►
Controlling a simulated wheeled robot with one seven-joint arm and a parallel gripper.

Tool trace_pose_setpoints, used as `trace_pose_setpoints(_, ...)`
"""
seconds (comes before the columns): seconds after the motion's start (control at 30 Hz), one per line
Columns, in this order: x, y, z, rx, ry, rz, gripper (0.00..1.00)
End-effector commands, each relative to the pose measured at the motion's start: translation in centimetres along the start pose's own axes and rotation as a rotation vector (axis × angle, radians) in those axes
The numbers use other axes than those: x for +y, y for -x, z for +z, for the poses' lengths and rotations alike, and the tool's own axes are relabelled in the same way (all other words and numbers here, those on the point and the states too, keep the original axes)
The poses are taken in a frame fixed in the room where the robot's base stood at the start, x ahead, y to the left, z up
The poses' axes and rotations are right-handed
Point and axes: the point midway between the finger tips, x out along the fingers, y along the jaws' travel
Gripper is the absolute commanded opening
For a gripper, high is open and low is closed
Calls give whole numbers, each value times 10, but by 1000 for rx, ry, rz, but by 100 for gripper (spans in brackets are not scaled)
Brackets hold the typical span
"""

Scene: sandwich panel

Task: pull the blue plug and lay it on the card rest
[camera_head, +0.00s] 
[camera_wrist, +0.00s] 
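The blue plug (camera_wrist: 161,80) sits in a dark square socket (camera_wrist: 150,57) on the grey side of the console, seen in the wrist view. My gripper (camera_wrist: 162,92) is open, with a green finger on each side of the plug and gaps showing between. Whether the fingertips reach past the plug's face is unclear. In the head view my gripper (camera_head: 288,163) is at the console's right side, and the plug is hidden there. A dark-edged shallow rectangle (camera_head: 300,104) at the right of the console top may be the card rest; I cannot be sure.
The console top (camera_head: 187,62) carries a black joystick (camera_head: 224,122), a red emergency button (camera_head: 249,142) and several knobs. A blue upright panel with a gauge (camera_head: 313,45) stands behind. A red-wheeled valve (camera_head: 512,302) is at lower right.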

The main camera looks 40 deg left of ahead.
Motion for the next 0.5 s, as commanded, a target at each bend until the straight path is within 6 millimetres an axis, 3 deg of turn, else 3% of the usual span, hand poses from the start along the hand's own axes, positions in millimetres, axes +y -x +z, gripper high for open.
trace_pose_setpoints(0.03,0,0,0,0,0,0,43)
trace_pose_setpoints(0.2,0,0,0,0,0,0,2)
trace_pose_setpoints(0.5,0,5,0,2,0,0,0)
◄
→ **The request**
Output only the lines from the one containing "The numbers use" through the one containing "For a gripper, high is open and low is closed", inclusive, exactly as written.

→ **Solution for this problem**
The numbers use other axes than those: x for +y, y for -x, z for +z, for the poses' lengths and rotations alike, and the tool's own axes are relabelled in the same way (all other words and numbers here, those on the point and the states too, keep the original axes)
The poses are taken in a frame fixed in the room where the robot's base stood at the start, x ahead, y to the left, z up
The poses' axes and rotations are right-handed
Point and axes: the point midway between the finger tips, x out along the fingers, y along the jaws' travel
Gripper is the absolute commanded opening
For a gripper, high is open and low is closed

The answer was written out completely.